Source data –
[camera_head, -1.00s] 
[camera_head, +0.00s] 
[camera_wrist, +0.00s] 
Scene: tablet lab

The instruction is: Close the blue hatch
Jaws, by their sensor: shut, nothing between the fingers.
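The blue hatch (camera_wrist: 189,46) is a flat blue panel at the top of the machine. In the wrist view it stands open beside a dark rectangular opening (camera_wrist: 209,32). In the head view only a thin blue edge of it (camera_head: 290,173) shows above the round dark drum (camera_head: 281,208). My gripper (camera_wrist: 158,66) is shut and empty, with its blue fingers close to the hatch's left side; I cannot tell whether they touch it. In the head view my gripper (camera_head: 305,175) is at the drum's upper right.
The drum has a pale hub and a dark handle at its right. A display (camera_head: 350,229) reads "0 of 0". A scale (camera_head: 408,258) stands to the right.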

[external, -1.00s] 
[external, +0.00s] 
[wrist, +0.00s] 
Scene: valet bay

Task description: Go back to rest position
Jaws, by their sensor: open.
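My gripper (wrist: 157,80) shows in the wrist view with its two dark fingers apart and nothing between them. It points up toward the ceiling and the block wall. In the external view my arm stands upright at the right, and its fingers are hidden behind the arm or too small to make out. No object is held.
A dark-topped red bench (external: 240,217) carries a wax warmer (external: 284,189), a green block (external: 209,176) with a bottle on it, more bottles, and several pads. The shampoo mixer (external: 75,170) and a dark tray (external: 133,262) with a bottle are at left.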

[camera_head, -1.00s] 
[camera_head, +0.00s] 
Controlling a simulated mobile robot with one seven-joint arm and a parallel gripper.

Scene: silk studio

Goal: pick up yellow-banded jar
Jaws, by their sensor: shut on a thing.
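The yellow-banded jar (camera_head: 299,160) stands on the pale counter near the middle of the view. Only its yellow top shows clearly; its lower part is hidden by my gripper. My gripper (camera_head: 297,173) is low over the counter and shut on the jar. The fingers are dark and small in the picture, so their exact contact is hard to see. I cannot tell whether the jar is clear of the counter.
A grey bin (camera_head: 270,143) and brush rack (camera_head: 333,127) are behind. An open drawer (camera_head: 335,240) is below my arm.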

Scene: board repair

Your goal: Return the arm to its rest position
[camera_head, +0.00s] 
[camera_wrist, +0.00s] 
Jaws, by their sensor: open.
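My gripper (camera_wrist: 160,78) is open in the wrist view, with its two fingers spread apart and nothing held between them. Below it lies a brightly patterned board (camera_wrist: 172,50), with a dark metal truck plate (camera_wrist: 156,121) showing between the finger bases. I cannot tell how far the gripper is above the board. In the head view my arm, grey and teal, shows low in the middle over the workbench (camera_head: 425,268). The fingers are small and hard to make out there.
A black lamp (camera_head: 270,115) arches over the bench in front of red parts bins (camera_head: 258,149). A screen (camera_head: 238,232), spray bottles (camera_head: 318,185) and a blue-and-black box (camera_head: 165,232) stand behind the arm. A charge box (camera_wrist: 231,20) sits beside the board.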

Problem statement – Copy out precisely the lines from the line with "Scene: tablet lab" to the line with "The instruction is: Close the blue hatch" in the material above, including those two lines and omitting all the rest.

Exercise output –
Scene: tablet lab

The instruction is: Close the blue hatch

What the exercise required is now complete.